Task brief: Set each entry down verbatim, omitting images.
-.-.-
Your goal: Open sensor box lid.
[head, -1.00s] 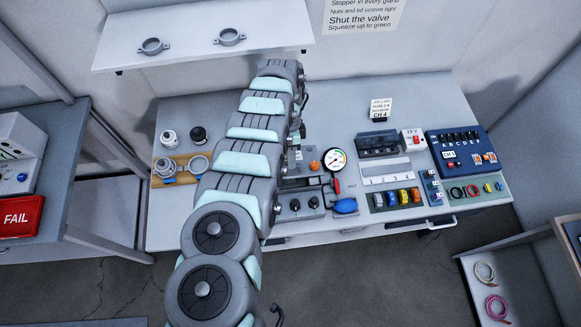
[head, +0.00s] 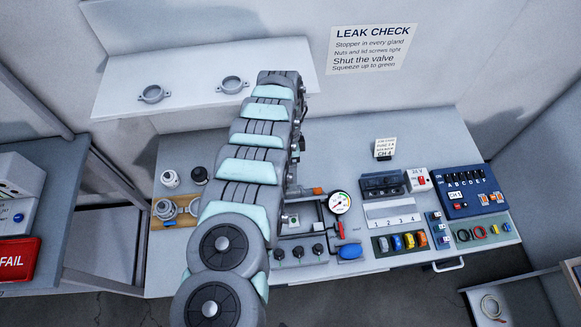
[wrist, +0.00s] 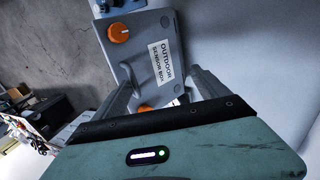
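The grey sensor box lid (wrist: 140,62) shows in the wrist view, with an "OUTDOOR SENSOR BOX" label (wrist: 161,64) and orange knobs (wrist: 119,32). I cannot tell whether both fingers press on the lid's edges. In the head view my arm hides my gripper and most of the box; one orange knob (head: 318,190) shows just right of the arm. The lid appears tilted in the wrist view; its hinge and the box's inside are hidden.
A pressure gauge (head: 340,203) and a blue bulb (head: 350,252) stand close right of the box. A board (head: 177,212) with round fittings lies left of my arm. A shelf (head: 200,75) overhangs the back left. The bench (head: 330,135) is clear behind the box.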

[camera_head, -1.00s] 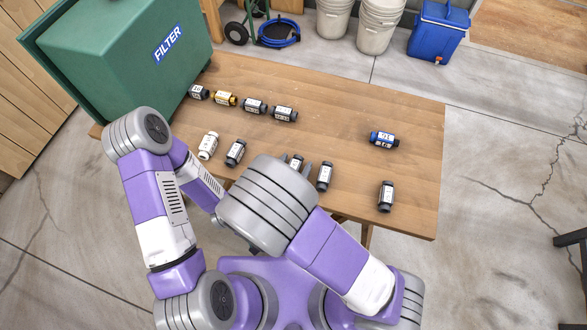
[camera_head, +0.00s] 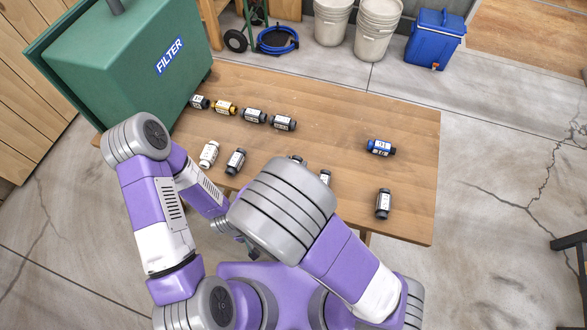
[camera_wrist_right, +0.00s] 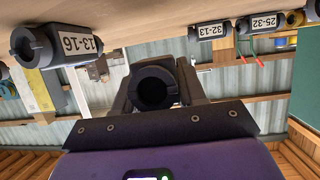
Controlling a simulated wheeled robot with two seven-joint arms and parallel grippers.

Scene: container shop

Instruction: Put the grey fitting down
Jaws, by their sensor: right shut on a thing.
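The grey fitting (camera_wrist_right: 154,86) is a dark, hollow cylinder, seen end-on in the right wrist view. My right gripper (camera_wrist_right: 157,76) is shut around it. In that view the fitting stands out against the wall behind, with a gap between it and the tabletop. In the head view my right forearm hides most of this gripper, and only a small dark part shows past it. My left gripper does not show; its arm bends in from the left.
The wooden table (camera_head: 330,110) has fittings in a back row, plus a white one (camera_head: 208,154), a blue one (camera_head: 380,148) and dark ones (camera_head: 235,161) (camera_head: 383,203). One labelled 13-16 (camera_wrist_right: 55,46) is beside my right gripper. A green filter box (camera_head: 125,65) stands left. The table's centre is clear.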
-.-.-
Result for this exercise:
Your goal: Open sensor box lid.
[head, -1.00s] 
[head, +0.00s] 
[wrist, +0.00s] 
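The grey sensor box lid (wrist: 140,62) shows in the wrist view, with an "OUTDOOR SENSOR BOX" label (wrist: 161,64) and orange knobs (wrist: 119,32). I cannot tell whether both fingers press on the lid's edges. In the head view my arm hides my gripper and most of the box; one orange knob (head: 318,190) shows just right of the arm. The lid appears tilted in the wrist view; its hinge and the box's inside are hidden.
A pressure gauge (head: 340,203) and a blue bulb (head: 350,252) stand close right of the box. A board (head: 177,212) with round fittings lies left of my arm. A shelf (head: 200,75) overhangs the back left. The bench (head: 330,135) is clear behind the box.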

[camera_head, -1.00s] 
[camera_head, +0.00s] 
[camera_wrist_right, +0.00s] 
Controlling a simulated wheeled robot with two seven-joint arms and parallel grippers.

Scene: container shop

Instruction: Put the grey fitting down
Jaws, by their sensor: right shut on a thing.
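The grey fitting (camera_wrist_right: 154,86) is a dark, hollow cylinder, seen end-on in the right wrist view. My right gripper (camera_wrist_right: 157,76) is shut around it. In that view the fitting stands out against the wall behind, with a gap between it and the tabletop. In the head view my right forearm hides most of this gripper, and only a small dark part shows past it. My left gripper does not show; its arm bends in from the left.
The wooden table (camera_head: 330,110) has fittings in a back row, plus a white one (camera_head: 208,154), a blue one (camera_head: 380,148) and dark ones (camera_head: 235,161) (camera_head: 383,203). One labelled 13-16 (camera_wrist_right: 55,46) is beside my right gripper. A green filter box (camera_head: 125,65) stands left. The table's centre is clear.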

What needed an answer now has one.